>> Begin Exercise inputs

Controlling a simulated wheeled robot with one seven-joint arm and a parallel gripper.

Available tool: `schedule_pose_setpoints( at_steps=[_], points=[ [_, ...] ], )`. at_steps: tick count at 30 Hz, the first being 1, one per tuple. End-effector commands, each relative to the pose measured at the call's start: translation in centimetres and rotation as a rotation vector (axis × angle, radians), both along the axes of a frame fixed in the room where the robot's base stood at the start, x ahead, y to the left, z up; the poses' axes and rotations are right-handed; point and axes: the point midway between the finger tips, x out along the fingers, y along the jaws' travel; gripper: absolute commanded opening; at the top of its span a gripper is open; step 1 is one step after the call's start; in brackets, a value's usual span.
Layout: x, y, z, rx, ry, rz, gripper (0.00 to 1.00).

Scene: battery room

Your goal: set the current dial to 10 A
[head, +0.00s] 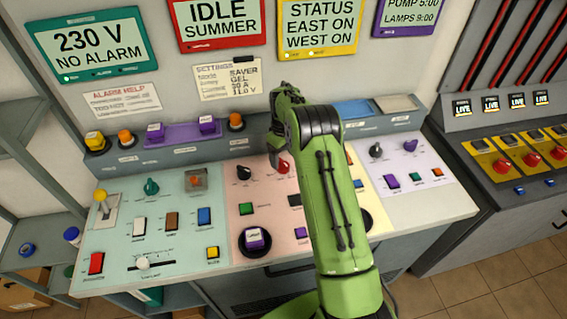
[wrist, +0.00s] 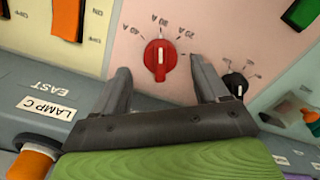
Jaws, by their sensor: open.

>> End Exercise inputs
>> Begin Exercise inputs

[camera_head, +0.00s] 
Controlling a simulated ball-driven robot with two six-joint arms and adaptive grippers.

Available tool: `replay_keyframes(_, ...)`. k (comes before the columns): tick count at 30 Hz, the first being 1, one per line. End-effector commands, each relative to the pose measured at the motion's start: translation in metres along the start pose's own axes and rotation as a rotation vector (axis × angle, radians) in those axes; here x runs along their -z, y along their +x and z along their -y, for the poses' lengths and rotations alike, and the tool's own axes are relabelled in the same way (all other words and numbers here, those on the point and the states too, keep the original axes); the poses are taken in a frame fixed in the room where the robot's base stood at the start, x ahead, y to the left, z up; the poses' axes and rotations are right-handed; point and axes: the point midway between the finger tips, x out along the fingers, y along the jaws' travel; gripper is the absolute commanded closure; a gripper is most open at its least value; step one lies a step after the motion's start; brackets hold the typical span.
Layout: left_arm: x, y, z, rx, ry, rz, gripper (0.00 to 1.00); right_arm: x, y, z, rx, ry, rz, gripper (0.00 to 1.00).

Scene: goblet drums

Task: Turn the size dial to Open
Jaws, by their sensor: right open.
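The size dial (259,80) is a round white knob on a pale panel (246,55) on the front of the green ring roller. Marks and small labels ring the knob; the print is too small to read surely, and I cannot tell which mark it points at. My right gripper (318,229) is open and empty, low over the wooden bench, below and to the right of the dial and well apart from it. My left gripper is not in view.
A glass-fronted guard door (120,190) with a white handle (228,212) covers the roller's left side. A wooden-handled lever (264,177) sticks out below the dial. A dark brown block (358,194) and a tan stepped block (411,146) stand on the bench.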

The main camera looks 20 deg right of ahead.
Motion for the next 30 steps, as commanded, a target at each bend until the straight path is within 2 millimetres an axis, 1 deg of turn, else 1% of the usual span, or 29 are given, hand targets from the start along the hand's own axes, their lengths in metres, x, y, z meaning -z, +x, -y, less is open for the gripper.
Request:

>> End Exercise inputs

▸ **Task**
Return, from the data, each line that has the word "Layout" in it.

▸ **Response to the exercise**
Layout: x, y, z, rx, ry, rz, gripper (0.00 to 1.00).
Layout: left_arm: x, y, z, rx, ry, rz, gripper (0.00 to 1.00); right_arm: x, y, z, rx, ry, rz, gripper (0.00 to 1.00).

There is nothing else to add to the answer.